> [Directions for this task] Return, exactly as written, every line from the first line of the data below through the line that contains "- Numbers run".

Data items
_____

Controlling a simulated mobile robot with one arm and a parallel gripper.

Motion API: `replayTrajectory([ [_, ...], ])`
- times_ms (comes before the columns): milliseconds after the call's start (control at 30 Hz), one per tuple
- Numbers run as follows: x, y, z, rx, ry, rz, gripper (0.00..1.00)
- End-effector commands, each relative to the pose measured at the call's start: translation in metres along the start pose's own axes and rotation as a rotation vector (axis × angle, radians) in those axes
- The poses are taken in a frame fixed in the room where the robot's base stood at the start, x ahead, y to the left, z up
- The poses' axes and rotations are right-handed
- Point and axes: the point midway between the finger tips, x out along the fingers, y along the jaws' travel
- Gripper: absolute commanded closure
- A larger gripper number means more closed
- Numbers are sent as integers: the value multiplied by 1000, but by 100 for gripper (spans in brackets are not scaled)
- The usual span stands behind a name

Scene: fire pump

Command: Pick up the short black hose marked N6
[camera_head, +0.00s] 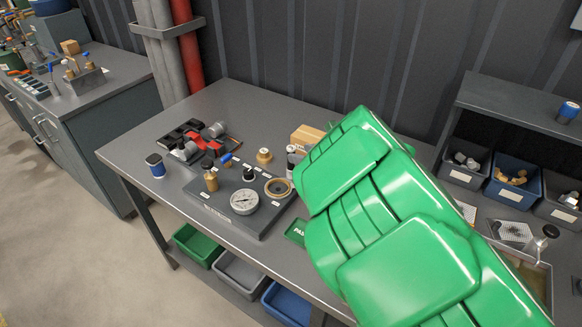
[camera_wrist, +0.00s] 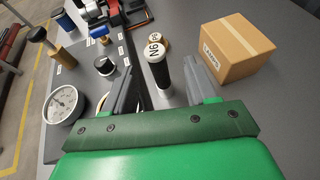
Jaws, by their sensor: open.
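The short black hose (camera_wrist: 161,76) has a white end cap marked N6 and stands upright on the grey table in the wrist view. In the head view its white top (camera_head: 292,149) shows just left of my green arm. My gripper (camera_wrist: 168,78) is open, with one grey finger on each side of the hose in the picture. The right finger is near the hose and the left finger is over the edge of the dark board. I cannot tell whether either finger touches the hose.
A labelled cardboard box (camera_wrist: 236,50) stands right of the hose. A brass fitting (camera_wrist: 158,42) is just behind it. The dark board (camera_head: 226,205) on the left carries a gauge (camera_head: 244,201), a brass ring (camera_head: 278,188) and knobs. Bins (camera_head: 512,180) stand at the right.

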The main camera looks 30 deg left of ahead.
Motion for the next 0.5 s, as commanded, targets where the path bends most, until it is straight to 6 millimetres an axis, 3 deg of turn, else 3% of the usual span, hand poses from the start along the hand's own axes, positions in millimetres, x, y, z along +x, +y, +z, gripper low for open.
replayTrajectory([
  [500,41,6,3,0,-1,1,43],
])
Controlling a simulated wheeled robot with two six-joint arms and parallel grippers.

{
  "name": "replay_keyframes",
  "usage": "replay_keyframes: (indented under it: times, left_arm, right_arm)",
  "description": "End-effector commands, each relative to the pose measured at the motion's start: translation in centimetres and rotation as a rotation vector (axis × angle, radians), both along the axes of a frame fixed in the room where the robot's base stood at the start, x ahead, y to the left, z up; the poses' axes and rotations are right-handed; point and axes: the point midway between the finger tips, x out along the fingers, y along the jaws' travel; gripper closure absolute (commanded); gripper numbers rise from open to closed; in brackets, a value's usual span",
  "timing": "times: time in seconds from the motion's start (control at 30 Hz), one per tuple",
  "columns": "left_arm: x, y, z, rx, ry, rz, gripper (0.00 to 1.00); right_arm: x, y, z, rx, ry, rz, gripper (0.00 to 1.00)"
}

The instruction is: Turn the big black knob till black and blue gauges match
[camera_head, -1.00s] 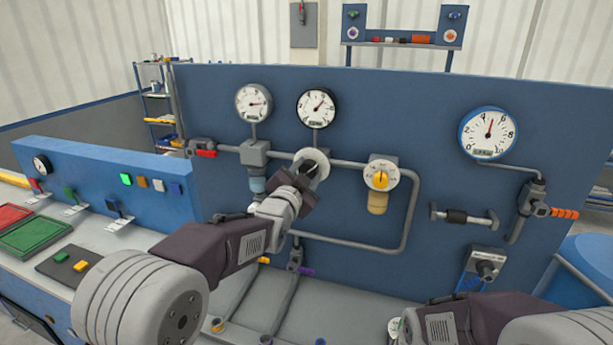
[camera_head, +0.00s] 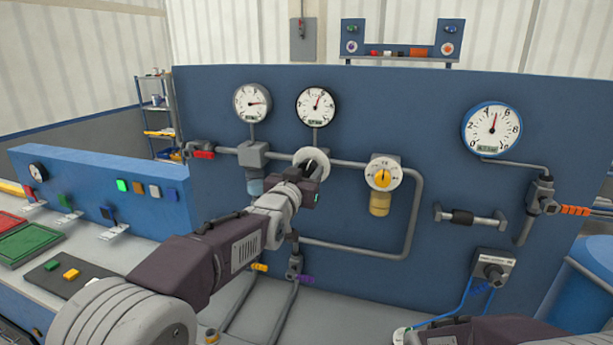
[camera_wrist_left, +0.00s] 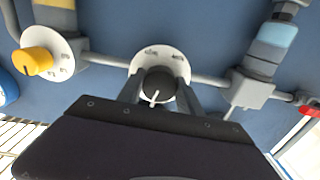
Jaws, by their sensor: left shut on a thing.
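The big black knob (camera_wrist_left: 158,84) sits on a round white dial plate (camera_wrist_left: 172,55) on the pipe, with a white mark on its face. My left gripper (camera_wrist_left: 159,97) has its two fingers on either side of the knob and is shut on it. In the head view the gripper (camera_head: 313,172) hides much of the knob. The black-rimmed gauge (camera_head: 315,104) above it has its needle pointing up and slightly right. The blue-rimmed gauge (camera_head: 491,130) at the right has its needle pointing up and slightly right too. My right gripper is out of view.
A grey-rimmed gauge (camera_head: 252,103) is left of the black one. A yellow knob (camera_head: 382,176) on a white dial is to the right on the same pipe. A blue console (camera_head: 100,190) with coloured buttons stands at the left. Valves and pipes cover the blue panel (camera_head: 420,110).

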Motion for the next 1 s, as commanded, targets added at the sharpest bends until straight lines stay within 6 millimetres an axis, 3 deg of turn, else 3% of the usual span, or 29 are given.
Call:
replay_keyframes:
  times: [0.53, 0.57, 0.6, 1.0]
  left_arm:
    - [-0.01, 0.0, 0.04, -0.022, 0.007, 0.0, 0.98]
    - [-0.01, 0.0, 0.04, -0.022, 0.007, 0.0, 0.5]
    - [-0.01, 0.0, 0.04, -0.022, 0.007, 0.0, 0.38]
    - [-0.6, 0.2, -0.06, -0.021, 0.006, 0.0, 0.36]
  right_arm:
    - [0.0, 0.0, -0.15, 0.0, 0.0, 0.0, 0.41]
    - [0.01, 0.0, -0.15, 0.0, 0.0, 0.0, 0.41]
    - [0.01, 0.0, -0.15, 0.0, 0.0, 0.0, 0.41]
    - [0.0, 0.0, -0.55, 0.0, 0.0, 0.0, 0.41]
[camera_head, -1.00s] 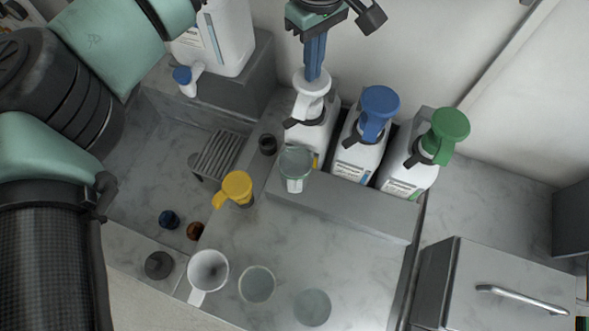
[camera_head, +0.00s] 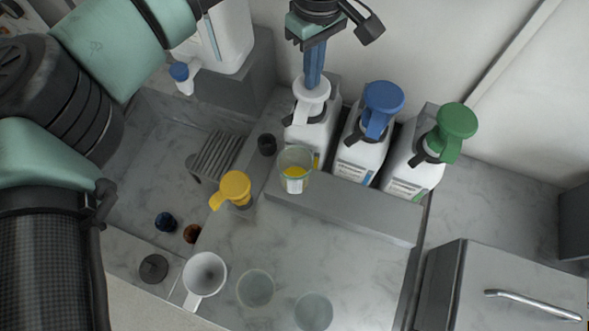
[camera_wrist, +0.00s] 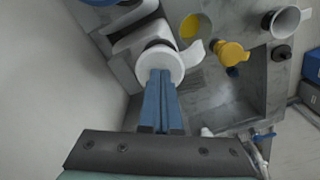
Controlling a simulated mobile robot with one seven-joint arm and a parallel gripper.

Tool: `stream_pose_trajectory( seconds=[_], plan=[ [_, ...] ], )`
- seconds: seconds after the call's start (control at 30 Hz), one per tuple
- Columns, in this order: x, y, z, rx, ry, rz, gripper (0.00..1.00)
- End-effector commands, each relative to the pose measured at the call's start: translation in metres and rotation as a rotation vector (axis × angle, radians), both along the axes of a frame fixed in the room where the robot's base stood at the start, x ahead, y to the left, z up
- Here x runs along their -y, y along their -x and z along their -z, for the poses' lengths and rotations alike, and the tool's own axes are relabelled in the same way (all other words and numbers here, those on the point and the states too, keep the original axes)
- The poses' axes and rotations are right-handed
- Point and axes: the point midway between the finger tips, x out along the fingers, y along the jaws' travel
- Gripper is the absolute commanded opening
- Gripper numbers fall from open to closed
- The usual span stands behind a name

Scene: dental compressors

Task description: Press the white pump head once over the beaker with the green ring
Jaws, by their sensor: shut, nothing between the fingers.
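The white pump head (camera_head: 311,92) tops the leftmost white bottle (camera_head: 305,133) in a row of three. My gripper (camera_head: 312,84) is shut and empty, its blue fingers pointing down with the tips on top of this head. The wrist view also shows the fingertips (camera_wrist: 160,76) against the white pump head (camera_wrist: 160,62). A clear beaker (camera_head: 295,183) with a greenish rim stands in front of this bottle, below the spout side. Yellow liquid (camera_head: 295,172) shows inside it, also in the wrist view (camera_wrist: 190,28). The spout tip is hard to make out in the head view.
A blue pump head (camera_head: 383,97) and a green pump head (camera_head: 456,120) stand on bottles to the right. A yellow pump-like piece (camera_head: 235,187), a white funnel-like cup (camera_head: 205,273) and two clear beakers (camera_head: 255,289) (camera_head: 313,311) stand in front. A grey box (camera_head: 510,285) is at right.

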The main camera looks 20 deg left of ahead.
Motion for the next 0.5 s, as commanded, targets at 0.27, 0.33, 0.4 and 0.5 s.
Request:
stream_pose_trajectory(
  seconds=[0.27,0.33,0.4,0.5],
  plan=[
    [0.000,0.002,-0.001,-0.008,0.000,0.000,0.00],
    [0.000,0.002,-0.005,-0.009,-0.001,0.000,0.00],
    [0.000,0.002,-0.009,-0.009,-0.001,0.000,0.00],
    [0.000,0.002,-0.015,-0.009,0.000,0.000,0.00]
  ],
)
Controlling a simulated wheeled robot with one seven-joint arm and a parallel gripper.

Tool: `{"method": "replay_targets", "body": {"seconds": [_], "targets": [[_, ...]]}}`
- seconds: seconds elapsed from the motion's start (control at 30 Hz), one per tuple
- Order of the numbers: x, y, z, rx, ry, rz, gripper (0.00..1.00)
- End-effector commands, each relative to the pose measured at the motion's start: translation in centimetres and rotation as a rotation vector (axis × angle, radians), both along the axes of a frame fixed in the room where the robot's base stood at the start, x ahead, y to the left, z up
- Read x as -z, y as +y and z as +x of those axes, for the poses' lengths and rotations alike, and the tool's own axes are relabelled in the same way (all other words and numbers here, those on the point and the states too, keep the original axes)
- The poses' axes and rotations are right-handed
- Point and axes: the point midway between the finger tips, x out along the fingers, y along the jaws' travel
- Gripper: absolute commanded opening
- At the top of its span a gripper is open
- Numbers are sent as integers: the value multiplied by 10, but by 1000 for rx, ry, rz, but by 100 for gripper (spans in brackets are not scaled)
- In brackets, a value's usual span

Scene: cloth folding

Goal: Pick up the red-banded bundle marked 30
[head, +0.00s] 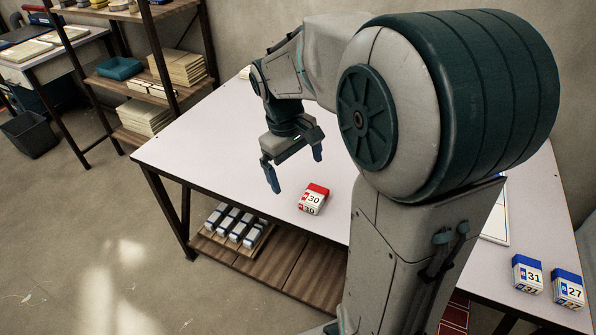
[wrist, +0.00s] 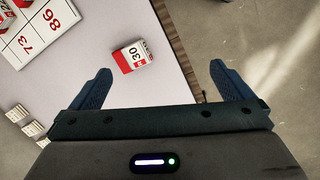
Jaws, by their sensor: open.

_____

> [Solution for this problem]
Controlling a simulated mobile robot with one arm and a parallel gripper.

Motion API: `replayTrajectory([ [_, ...], ])`
- times_ms (comes before the columns): milliseconds after the call's start (control at 30 Hz), one per tuple
- Numbers run as follows: x, y, z, rx, ry, rz, gripper (0.00..1.00)

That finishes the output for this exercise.